Task objective: Starting at the line that contains "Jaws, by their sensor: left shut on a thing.", reproduce each line exactly up to and including the line that contains "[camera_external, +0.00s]". Reproduce nothing else.

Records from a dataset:
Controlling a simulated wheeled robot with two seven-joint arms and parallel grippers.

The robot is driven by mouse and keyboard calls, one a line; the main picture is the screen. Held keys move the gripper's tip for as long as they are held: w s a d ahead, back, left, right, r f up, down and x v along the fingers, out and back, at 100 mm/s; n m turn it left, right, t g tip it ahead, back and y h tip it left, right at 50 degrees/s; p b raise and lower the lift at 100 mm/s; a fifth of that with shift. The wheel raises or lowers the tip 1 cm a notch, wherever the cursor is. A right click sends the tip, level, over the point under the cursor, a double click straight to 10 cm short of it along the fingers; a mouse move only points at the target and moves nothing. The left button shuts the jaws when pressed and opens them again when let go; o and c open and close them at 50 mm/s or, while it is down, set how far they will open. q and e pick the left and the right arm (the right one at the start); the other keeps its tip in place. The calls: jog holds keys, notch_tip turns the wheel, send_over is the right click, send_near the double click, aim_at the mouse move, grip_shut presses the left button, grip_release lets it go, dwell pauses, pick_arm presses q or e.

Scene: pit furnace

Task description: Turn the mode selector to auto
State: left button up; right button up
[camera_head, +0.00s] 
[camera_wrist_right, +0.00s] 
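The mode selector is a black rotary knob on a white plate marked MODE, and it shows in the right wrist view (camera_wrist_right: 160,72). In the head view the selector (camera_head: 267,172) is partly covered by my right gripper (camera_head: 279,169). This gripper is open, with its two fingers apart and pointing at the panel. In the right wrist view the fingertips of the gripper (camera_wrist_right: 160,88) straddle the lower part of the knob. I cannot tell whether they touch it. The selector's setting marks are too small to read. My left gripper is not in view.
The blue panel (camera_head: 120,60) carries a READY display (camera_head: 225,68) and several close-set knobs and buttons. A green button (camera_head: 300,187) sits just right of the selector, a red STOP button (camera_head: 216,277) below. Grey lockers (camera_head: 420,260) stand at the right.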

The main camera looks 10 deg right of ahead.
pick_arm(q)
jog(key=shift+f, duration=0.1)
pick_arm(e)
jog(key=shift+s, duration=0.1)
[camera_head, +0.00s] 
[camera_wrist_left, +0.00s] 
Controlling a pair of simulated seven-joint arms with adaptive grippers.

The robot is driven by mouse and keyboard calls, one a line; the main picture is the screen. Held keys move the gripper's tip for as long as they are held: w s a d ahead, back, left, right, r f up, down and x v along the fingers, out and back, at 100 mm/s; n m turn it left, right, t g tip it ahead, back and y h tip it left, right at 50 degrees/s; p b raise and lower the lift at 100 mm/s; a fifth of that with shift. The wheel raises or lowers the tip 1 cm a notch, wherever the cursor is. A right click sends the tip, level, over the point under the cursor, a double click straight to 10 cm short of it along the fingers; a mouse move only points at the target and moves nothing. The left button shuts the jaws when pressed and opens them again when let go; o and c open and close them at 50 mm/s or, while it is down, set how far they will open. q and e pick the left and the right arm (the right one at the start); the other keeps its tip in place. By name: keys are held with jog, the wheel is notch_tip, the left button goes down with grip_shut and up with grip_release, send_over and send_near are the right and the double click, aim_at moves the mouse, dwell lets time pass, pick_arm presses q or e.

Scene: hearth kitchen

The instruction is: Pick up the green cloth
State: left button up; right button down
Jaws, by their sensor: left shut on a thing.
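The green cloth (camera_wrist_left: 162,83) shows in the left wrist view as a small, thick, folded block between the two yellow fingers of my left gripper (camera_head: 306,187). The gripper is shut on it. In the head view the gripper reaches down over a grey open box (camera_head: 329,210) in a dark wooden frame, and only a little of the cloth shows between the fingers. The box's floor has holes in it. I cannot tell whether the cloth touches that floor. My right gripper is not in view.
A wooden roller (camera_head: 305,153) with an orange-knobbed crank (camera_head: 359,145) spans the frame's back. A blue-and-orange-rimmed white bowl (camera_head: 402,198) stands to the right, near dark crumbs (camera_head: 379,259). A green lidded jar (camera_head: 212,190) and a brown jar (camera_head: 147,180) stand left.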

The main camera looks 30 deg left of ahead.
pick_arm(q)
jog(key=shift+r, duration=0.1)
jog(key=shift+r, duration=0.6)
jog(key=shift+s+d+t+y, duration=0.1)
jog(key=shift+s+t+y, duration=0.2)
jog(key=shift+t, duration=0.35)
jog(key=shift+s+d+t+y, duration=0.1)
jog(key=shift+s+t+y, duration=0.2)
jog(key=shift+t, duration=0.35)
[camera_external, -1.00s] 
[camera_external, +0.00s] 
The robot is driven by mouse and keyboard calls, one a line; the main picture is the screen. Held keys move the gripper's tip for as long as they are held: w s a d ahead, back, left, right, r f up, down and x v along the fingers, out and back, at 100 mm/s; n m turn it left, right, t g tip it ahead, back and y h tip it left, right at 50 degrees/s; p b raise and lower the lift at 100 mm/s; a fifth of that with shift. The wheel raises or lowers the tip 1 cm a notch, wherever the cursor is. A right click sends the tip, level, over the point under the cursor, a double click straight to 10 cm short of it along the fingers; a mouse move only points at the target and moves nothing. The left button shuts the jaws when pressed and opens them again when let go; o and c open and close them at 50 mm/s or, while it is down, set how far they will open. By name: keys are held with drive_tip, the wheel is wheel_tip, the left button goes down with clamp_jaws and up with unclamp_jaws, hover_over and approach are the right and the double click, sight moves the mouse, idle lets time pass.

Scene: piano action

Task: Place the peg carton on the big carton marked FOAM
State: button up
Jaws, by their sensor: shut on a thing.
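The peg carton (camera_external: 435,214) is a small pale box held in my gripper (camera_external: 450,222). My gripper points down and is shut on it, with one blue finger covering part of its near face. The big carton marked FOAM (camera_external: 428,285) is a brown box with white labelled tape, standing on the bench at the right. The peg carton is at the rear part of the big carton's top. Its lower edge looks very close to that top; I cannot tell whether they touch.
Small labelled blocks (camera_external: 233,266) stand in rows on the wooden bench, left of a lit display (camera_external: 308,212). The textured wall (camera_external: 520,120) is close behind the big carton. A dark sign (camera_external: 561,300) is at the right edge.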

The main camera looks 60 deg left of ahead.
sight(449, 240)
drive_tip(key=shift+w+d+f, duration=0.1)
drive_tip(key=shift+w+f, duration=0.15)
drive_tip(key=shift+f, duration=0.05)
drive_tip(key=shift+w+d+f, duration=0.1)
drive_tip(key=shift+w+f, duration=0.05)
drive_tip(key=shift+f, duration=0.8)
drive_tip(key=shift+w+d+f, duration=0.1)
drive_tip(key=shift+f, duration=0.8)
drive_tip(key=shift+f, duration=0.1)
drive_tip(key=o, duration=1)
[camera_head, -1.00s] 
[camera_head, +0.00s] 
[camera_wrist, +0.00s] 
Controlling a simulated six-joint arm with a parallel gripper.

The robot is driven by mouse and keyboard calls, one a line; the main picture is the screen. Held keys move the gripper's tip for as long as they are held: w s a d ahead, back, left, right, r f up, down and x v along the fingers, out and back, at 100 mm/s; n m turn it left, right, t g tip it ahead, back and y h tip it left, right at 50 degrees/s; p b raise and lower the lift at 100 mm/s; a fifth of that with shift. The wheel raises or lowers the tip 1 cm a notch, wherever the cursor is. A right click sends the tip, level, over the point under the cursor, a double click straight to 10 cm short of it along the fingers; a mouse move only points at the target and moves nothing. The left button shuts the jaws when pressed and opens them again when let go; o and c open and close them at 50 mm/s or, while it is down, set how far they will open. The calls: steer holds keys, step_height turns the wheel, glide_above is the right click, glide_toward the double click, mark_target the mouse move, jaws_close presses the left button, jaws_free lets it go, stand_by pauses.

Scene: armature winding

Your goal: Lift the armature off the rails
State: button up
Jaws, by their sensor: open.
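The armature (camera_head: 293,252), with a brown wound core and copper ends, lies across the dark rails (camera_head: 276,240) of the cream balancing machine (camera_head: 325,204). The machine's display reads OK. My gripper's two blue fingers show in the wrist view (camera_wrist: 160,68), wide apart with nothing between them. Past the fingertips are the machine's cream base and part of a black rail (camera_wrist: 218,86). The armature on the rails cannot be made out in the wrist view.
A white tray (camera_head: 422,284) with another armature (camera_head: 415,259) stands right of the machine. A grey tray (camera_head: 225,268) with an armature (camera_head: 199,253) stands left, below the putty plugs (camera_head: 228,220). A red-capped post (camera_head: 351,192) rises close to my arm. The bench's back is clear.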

Solution to the exercise:
Jaws, by their sensor: left shut on a thing.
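The green cloth (camera_wrist_left: 162,83) shows in the left wrist view as a small, thick, folded block between the two yellow fingers of my left gripper (camera_head: 306,187). The gripper is shut on it. In the head view the gripper reaches down over a grey open box (camera_head: 329,210) in a dark wooden frame, and only a little of the cloth shows between the fingers. The box's floor has holes in it. I cannot tell whether the cloth touches that floor. My right gripper is not in view.
A wooden roller (camera_head: 305,153) with an orange-knobbed crank (camera_head: 359,145) spans the frame's back. A blue-and-orange-rimmed white bowl (camera_head: 402,198) stands to the right, near dark crumbs (camera_head: 379,259). A green lidded jar (camera_head: 212,190) and a brown jar (camera_head: 147,180) stand left.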

The main camera looks 30 deg left of ahead.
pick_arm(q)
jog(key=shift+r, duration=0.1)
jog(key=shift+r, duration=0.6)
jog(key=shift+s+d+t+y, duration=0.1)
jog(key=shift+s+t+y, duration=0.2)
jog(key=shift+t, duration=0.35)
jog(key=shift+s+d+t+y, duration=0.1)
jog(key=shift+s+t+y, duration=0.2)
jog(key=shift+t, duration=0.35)
[camera_external, -1.00s] 
[camera_external, +0.00s] 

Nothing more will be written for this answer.